### DIRECTIONS FOR THIS TASK
For this exercise, write out exactly, and only, the lines running from the line that contains "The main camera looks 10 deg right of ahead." through the line that contains "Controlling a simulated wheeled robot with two".

### TASK INPUT
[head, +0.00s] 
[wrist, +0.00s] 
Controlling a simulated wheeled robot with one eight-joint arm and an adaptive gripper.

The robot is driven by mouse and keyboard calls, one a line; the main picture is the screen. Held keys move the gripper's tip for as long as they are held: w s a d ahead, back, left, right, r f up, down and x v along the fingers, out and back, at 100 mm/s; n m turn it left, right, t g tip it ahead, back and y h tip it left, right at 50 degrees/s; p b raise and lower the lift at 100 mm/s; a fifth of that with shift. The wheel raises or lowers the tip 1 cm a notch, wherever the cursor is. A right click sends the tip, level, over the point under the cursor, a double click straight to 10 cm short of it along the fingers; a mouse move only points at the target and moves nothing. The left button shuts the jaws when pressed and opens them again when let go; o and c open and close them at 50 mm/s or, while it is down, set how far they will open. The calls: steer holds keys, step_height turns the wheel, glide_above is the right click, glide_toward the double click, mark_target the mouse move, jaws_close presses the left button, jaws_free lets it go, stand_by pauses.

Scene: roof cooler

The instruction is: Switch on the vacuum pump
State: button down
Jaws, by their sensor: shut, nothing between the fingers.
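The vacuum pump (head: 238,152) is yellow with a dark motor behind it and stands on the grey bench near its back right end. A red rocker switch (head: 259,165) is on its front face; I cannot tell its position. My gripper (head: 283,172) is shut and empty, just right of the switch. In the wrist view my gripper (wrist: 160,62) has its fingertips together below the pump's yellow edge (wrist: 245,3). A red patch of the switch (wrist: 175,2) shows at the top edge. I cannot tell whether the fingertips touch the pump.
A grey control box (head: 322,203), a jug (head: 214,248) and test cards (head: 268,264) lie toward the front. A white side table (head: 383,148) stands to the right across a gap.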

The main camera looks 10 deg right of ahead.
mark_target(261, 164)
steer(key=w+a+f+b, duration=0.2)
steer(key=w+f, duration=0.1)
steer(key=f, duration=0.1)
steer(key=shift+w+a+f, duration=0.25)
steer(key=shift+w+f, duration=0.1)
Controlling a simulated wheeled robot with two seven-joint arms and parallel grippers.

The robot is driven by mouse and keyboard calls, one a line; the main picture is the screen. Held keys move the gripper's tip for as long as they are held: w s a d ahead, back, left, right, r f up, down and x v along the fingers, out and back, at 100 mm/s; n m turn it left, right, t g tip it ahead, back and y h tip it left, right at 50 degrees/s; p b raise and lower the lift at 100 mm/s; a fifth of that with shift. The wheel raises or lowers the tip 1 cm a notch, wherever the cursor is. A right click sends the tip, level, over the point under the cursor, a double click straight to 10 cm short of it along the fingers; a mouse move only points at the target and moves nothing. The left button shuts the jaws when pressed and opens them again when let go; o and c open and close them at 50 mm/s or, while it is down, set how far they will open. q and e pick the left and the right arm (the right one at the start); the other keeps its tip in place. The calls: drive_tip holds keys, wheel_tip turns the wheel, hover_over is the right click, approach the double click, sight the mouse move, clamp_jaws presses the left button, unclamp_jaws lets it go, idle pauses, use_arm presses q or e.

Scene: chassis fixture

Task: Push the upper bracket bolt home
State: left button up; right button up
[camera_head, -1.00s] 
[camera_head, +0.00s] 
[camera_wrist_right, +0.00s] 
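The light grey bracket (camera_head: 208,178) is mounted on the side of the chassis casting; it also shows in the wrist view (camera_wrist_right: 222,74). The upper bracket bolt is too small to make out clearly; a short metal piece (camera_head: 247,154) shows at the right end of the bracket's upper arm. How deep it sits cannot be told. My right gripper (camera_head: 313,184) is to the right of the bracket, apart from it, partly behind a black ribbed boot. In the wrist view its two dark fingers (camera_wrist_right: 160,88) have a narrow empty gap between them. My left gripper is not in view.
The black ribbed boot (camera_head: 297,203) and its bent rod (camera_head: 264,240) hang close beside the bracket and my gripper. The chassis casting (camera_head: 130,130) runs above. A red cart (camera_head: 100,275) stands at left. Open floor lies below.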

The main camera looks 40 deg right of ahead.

### THE REPLY
The main camera looks 10 deg right of ahead.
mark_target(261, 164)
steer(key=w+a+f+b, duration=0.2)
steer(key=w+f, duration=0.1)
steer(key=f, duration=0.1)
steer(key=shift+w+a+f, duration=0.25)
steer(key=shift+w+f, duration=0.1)
Controlling a simulated wheeled robot with two seven-joint arms and parallel grippers.

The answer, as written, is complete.